• [Written instruction] Any pictures should be left out; please print exactly the lines between the line with "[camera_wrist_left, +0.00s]" and the line with "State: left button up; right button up", inclusive.

• [Supplied information]
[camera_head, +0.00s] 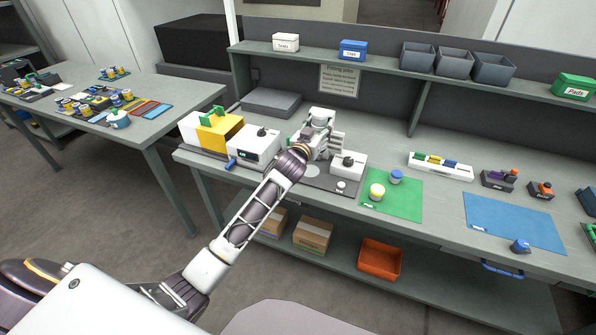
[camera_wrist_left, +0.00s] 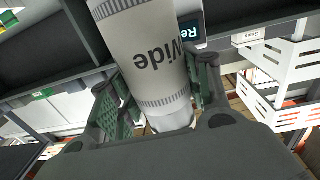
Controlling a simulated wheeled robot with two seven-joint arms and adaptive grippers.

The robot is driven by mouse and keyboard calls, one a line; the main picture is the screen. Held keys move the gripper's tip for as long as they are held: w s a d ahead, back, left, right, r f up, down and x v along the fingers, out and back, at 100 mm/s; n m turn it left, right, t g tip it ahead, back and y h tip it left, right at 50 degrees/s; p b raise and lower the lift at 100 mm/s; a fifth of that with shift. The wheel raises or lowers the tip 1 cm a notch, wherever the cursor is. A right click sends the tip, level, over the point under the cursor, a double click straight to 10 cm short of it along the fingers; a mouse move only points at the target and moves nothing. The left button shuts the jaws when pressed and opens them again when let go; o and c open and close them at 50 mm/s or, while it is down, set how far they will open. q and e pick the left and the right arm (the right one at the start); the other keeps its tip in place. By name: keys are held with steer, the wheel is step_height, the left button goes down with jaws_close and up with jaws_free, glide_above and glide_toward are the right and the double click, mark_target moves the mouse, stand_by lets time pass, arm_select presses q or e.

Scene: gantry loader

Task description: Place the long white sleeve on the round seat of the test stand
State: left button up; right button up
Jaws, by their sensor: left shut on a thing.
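My left gripper (camera_head: 326,143) is over the grey base plate of the test stand on the bench. In the left wrist view the gripper (camera_wrist_left: 158,95) is shut on a white sleeve (camera_wrist_left: 150,60) with grey striped bands and the word "Wide". The sleeve lies between both dark fingers, and its upper end runs out of the picture. In the head view the gripper largely hides it. The test stand's base plate (camera_head: 345,187) carries a white box with a black knob (camera_head: 348,166). A pale round seat (camera_head: 312,171) shows below the gripper. My right gripper is not seen.
A white and yellow machine (camera_head: 213,131) and a white box (camera_head: 254,149) stand left of the stand. A green mat (camera_head: 405,205) with two small jars and a blue mat (camera_head: 515,222) lie to the right. A shelf with bins (camera_head: 416,57) runs behind.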

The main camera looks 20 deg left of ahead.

• [Answer to the problem]
[camera_wrist_left, +0.00s] 
Controlling a simulated wheeled robot with two seven-joint arms and adaptive grippers.

The robot is driven by mouse and keyboard calls, one a line; the main picture is the screen. Held keys move the gripper's tip for as long as they are held: w s a d ahead, back, left, right, r f up, down and x v along the fingers, out and back, at 100 mm/s; n m turn it left, right, t g tip it ahead, back and y h tip it left, right at 50 degrees/s; p b raise and lower the lift at 100 mm/s; a fifth of that with shift. The wheel raises or lowers the tip 1 cm a notch, wherever the cursor is. A right click sends the tip, level, over the point under the cursor, a double click straight to 10 cm short of it along the fingers; a mouse move only points at the target and moves nothing. The left button shuts the jaws when pressed and opens them again when let go; o and c open and close them at 50 mm/s or, while it is down, set how far they will open. q and e pick the left and the right arm (the right one at the start); the other keeps its tip in place. By name: keys are held with steer, the wheel is step_height, the left button goes down with jaws_close and up with jaws_free, glide_above and glide_toward are the right and the double click, mark_target moves the mouse, stand_by lets time pass, arm_select presses q or e.

Scene: gantry loader

Task description: Place the long white sleeve on the round seat of the test stand
State: left button up; right button up

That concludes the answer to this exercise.